In 1964, celebrations of the life and legacy of John Muir, father of the national parks, founding president of the Sierra Club, and UW dropout, as US Postmaster General John Gronouski unveils a commemorative five-cent stamp in his honor and helps dedicate Muir Woods, north of Bascom Hall overlooking Lake Mendota. Muir, who emigrated from Scotland to Portage in 1849, spent two years at the UW, living in North Hall, before leaving in 1863. Muir died in 1914 outside Los Angeles, where the stamp will be issued November 29.
This week in 1966 brings some progress for equal opportunity in employment. The Common Council ignores advice from Mayor Otto Festge and a warning from police chief Wilbur Emery, and votes 16–6 to issue the first- ever bartender’s licenses to five women applicants. Festge wants the council to wait for an attorney general’s opinion on the legality of refusing to license women due to the nature of the work; Emery claims that the introduction of go- go dancers has led to increased prostitution, which would be worsened by licensing women bartenders. Ald. Babe Rohr agrees, asserting that licensing women will depress industry wages and “create the same kind of situation as now confronts our community because of the go- go girls. We have a moral responsibility to the city to exclude women bartenders,” he says, because they should be home taking care of their families. Prior to the Council action, women could only obtain a license if a close relative to the tavern owner or under a licensed bartender’s supervision. Capital Times editor/publisher William T. Evjue, who has railed against alcohol since he supported Prohibition as a member of the State Assembly in 1917, zealously opposes the “rush to abandon a historic policy and start licensing women bartenders.”
The UW hires its first Negro football coach, Lewis ‘Les’ Ritcherson, the highly regarded head coach at Moore High School in Waco TX. Ritcherson, whose son is a quarterback, will coach offensive ends and backs.
But not all employment news is good this week. Robert Callsen, who was demoted from director of the Madison housing authority to assistant in 1964 after he was jailed for driving after his license was suspended for drunk driving, is relieved of his duties, at his request, and designated a part-time accountant – the same job Callsen had when he started with the housing authority in 1950.
In 1967, the high priest of LSD, Timothy Leary, headlines the WSA symposium “Revolution ’67.” Wearing an all-white Indian angarka, sitting cross-legged on the union theater stage before a single candle, the former Harvard professor exhorts an overflow crowd of about 2000 to “turn on, tune in and drop out.” “Drugs are the key to ridding yourself of this great big television studio called world,” he declares, cautioning students to only turn on with family or friends “who want to pursue the wonders of LSD with religious convictions.”
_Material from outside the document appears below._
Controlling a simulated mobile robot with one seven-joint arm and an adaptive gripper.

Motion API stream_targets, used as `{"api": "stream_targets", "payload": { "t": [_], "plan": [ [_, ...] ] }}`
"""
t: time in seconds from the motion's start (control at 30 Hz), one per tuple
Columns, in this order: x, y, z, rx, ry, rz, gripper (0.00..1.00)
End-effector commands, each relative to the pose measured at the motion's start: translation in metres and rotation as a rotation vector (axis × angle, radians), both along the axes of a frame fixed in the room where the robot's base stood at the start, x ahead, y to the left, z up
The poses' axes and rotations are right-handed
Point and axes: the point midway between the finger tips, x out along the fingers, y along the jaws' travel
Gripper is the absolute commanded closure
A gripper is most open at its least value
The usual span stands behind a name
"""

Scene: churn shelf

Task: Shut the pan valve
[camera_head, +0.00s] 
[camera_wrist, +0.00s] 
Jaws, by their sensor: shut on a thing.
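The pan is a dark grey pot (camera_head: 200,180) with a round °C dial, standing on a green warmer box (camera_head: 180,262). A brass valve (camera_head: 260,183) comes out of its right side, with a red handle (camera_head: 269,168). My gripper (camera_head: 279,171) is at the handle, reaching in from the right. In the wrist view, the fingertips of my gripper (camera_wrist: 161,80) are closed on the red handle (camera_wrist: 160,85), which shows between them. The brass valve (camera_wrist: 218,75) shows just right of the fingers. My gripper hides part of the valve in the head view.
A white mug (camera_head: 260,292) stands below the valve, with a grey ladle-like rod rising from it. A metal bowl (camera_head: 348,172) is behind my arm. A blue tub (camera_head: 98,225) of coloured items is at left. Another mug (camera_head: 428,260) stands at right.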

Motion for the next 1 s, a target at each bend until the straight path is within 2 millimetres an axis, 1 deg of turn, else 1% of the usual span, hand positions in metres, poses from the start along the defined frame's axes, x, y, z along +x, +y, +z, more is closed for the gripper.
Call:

That same day, another set of controversial initials – CIA – proves a problem for law school student Ed Garvey, a former president of both the Wisconsin and National Student Associations, when Ramparts magazine reveals that the intelligence agency had been secretly funneling funds to the national group since the early 1950s – which Garvey learned when he was president in 1961-62. Although the CIA’s interest was in the Cold War battle for young hearts and minds abroad, Garvey focused the NSA during his administration on the civil rights battle in the American south. The NSA was founded at a convention on the UW campus in 1947, and had its headquarters here until 1952. Dean of student Joseph Kauffman, a member of the NSA board of advisors, says he’s “profoundly surprised” by the revelation that the CIA was providing about $200,000 a year through a dummy foundation.
In 1969 The Wisconsin National Guard is deployed to the University of Wisconsin for the first time, as the student strike black militants are leading, and white radicals are enforcing, in support of a black studies department proves too much for local law enforcement to handle. Although classes are disrupted for several days, and some major intersections blocked, there are no violent disturbances or mass arrests.
And the UW announces that its two most popular history professors, men with special interest in student activism, will be on sabbatical when the sixties end this winter. George Mosse will be at the Hebrew University in Jerusalem; Harvey Goldberg will be on the Left Bank in Paris.
And that’s this week’s Madison in the Sixties. For the award-winning WORT news team, I’m Stu Levitan.